KXII - History

History

The station was launched on August 12, 1956 from Ardmore, Oklahoma as KVSO-TV. There was common ownership with local radio station KVSO and a local newspaper, The Daily Ardmoreite. In its early years, channel 12 was an NBC affiliate. Unable to afford a network feed, station engineers switched to and from the signal of WKY-TV (now KFOR-TV) in Oklahoma City whenever NBC programming was shown. The station often carried some of WKY's non-network programming as well. In late-1958, the station was sold to Texoma Broadcasting and the call letters changed to KXII (signifying the Roman numeral 12).

In 1959, the transmitter was moved from its original location north of Ardmore to a point near Madill, Oklahoma about 25 miles (40 km) southeast of Ardmore in order to provide better reception to viewers in Durant, Oklahoma and across the Red River to the Sherman/Denison, Texas area. During the 1960s and into the 1970s, the station was a primary NBC affiliate but also held a secondary affiliation with CBS which began in 1960. CBS fare on channel 12 consisted mainly of daytime programs and sports coverage such as NFL football.

During the 1960s and early 1970s, most CBS programming for Texoma area viewers was fed to cable subscribers via affiliates in surrounding markets including KWTV in Oklahoma City, KAUZ-TV in Wichita Falls, and KRLD-TV (now KDFW-TV, currently a Fox owned-and-operated station) in Dallas/Fort Worth. KXII's direct competitor, KTEN channel 10 in Ada, Oklahoma was a primary ABC affiliate but also claimed NBC as a secondary affiliate. Though KXII and KTEN were considered direct competitors, both stations had considerable differences in fringe coverage for many years due to the 75-mile (121 km) distances between the two station's transmitters at Madill and Ada. This meant that viewers within the a 25-mile (40 km) radius of KXII's transmitter at Madill including Ardmore and Durant were actually in the southern fringe of KTEN's transmitting range which resulted in poorer over-the-air reception on channel 10 than channel 12. Channel 10 did not even reach viewers in the Sherman/Denison area or other portions of north Texas served by KXII.

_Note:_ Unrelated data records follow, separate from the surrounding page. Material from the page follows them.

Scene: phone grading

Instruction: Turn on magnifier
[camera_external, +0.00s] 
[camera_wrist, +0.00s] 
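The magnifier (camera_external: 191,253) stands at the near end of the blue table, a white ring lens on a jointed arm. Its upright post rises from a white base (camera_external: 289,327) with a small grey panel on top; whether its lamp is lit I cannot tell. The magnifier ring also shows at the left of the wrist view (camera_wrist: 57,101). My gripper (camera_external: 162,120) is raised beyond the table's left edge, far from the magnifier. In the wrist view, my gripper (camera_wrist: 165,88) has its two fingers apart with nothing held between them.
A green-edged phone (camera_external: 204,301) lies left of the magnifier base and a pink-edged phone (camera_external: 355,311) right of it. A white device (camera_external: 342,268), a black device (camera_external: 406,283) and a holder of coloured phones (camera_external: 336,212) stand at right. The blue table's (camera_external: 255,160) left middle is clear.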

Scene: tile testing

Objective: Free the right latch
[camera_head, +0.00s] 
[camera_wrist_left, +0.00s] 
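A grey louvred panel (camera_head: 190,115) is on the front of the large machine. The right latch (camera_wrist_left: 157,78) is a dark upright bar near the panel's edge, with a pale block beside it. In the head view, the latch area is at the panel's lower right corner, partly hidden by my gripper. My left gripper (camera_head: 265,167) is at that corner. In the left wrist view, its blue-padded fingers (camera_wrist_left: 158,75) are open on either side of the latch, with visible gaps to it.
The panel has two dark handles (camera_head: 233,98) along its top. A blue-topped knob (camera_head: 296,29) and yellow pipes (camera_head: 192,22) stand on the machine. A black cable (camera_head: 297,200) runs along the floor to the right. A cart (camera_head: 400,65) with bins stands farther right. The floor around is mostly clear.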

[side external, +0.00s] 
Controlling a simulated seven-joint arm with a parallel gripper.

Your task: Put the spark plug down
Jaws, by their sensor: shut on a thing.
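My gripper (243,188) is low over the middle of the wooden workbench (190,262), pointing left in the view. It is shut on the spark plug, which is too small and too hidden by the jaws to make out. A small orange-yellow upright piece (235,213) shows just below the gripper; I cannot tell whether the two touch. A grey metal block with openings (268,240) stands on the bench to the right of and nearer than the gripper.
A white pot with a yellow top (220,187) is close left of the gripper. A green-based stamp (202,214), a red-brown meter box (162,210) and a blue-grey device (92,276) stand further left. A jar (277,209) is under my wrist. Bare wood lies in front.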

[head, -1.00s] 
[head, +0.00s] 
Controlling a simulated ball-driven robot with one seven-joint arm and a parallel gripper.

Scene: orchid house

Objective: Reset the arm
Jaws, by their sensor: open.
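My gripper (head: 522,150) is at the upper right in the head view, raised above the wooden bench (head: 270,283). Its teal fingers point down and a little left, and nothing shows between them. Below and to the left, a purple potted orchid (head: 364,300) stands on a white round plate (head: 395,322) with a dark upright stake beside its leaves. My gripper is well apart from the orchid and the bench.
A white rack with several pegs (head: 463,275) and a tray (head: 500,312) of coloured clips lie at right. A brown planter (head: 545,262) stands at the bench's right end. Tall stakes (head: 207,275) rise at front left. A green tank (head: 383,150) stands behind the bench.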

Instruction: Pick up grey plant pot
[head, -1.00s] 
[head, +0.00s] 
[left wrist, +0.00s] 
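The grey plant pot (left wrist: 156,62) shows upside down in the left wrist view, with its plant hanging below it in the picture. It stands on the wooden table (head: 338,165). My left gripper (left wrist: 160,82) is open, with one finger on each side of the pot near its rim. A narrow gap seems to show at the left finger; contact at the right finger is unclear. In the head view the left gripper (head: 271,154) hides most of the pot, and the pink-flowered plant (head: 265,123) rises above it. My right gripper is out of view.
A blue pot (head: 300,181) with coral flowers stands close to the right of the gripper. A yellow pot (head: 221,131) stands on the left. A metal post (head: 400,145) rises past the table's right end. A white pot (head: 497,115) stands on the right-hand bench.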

Similarly, KTEN's city of license, Ada, was in the northern fringe of KXII's transmitting range resulting in poor over-the-air reception of channel 12. To better compete with KXII, KTEN moved its transmitter in 1984 from Ada to a location near Bromide, Oklahoma which enabled better over-the-air reception to locations in far southern Oklahoma near the Red River and now expanded to serve Sherman/Denison and other cities in north Texas. KTEN also adopted KXII's mode of operating more than one studio by adding operations in Ardmore and Denison and later relocating the main studios from Ada to Denison.

Starting with the 1974-1975 fall season, KXII's program schedule included a larger proportion of CBS programming including most daytime shows, many prime-time programs and most sports programming. This made channel 12 a hybrid station with almost half the programming of both NBC and CBS airing for a few years. As KXII shifted its programming emphasis from NBC to CBS in the mid-1970s, KTEN added a larger proportion of NBC programming to its daytime and primetime schedule to become a similar hybrid ABC and NBC station in the process. For the 1977-1978 season, channel 12 shifted its primary network affiliation to CBS and became an exclusive affiliate with the network in 1985 when the last NBC program on KXII's schedule, Today, was replaced by CBS This Morning. Today then moved to KTEN which shifted NBC to a primary and later an exclusive affiliation.

Since the late 1990s, the two-station Sherman/Ada market has been represented entirely by one-network stations (not including digital subchannels). Throughout 2006, the station celebrated its 50th anniversary. In the Summer of that year, the station added programming from UPN on a new second digital subchannel and cable (known as "UPN Texoma"). This programming flipped to MyNetworkTV when UPN ceased operation on September 15. It has also added programming from Fox on a third digital subchannel as well as cable.